In this regard, I wish to emphasise the importance I attach to the activities that will take place under today’s programme, particularly in terms of enhancing communication and information-sharing among judicial bodies. The project activities in general, and today’s training programme in particular, will make a significant contribution to the judicial dialogue we aspire to foster.
Within the scope of this programme, our Court’s rapporteur-judges will join the attendee judges and public prosecutors in sharing experiences and insights regarding the right to a fair trial in both criminal and civil proceedings. Participants will also exchange views, offer suggestions, and discuss the difficulties they encounter. Any noteworthy points arising from these discussions will be duly taken into account in our future endeavours.

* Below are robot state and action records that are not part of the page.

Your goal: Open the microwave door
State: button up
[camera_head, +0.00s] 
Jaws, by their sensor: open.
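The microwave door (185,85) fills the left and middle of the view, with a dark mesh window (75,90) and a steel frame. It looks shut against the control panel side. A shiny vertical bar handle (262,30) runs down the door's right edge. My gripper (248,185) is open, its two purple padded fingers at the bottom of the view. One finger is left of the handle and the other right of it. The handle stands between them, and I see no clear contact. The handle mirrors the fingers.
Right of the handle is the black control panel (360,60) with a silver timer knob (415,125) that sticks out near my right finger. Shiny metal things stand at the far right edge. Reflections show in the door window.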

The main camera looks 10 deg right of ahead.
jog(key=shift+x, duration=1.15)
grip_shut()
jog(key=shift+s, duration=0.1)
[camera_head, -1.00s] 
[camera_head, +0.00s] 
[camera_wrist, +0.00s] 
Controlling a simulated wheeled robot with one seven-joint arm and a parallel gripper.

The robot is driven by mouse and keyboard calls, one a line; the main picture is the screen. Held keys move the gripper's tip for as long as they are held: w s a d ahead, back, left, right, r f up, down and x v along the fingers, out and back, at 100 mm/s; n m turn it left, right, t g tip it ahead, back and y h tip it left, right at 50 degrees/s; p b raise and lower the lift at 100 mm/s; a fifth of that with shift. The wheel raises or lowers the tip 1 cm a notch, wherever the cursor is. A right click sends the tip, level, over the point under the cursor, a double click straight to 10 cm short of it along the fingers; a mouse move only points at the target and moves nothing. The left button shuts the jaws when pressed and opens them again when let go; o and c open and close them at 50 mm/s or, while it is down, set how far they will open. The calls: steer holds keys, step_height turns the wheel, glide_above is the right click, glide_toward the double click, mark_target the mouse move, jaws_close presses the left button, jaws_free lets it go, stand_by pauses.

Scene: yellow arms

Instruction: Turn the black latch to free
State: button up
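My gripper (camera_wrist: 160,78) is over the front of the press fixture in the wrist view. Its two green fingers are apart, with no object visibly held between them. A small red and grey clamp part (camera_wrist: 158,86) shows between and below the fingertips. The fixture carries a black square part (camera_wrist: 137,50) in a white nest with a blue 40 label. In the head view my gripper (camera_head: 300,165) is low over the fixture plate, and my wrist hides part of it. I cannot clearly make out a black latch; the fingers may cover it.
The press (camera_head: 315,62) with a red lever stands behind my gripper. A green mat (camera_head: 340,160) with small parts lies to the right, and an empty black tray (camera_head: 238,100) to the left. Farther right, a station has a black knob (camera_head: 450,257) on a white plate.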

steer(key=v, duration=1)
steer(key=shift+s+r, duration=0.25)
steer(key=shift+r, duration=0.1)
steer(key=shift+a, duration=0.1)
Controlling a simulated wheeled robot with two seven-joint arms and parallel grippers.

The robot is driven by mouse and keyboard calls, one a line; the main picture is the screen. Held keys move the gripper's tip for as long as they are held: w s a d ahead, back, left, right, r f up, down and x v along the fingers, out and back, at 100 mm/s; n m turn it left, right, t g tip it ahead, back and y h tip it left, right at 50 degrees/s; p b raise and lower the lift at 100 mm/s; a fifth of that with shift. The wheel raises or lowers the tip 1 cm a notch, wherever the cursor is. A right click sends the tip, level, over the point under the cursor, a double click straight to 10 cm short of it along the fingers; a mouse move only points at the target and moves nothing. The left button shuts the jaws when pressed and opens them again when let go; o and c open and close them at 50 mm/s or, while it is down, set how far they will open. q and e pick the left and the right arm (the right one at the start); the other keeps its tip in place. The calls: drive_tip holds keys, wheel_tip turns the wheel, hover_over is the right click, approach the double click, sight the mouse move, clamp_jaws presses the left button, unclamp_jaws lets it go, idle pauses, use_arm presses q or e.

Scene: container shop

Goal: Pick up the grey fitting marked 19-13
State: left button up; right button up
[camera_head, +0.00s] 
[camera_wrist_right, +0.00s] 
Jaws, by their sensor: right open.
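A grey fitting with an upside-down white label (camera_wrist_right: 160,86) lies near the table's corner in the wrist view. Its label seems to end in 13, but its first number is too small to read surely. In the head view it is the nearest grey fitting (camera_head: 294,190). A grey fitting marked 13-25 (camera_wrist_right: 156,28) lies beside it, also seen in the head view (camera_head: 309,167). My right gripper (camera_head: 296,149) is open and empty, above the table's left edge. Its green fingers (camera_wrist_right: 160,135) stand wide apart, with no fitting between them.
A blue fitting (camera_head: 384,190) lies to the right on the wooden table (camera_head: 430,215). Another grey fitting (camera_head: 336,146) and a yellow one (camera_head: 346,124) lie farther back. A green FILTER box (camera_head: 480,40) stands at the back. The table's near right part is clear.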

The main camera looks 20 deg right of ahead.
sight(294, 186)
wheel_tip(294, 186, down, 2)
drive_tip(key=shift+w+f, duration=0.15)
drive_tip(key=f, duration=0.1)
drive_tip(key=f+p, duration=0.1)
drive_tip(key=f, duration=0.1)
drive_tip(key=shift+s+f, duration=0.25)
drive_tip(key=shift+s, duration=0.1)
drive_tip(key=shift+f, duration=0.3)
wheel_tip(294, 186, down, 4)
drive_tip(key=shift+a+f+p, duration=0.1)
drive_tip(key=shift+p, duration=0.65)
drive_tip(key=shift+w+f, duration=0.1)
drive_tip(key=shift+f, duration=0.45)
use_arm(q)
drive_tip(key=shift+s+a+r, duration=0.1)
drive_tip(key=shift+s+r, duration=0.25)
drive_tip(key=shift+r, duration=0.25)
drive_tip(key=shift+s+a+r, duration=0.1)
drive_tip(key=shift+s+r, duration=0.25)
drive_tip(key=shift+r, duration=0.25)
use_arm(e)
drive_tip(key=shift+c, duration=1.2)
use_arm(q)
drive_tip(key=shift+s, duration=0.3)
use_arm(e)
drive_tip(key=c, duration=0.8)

I would like to express my sincere gratitude to the judges and public prosecutors participating in this programme, as well as to our rapporteur-judges, the Council of Europe officials who organised the programme, in particular the officials and staff of the Council of Europe Programme Office in Ankara, the Justice Academy of Türkiye, and all who contributed. I wish to reiterate that, as the Constitutional Court, we will always engage wholeheartedly in such efforts and continue our collaboration with other stakeholders.
I would also like to extend special thanks once again to those judges and public prosecutors who, despite their heavy workload, have made the time to attend this program.
As I conclude my remarks, I would like to extend my best regards and my heartfelt wishes to you all.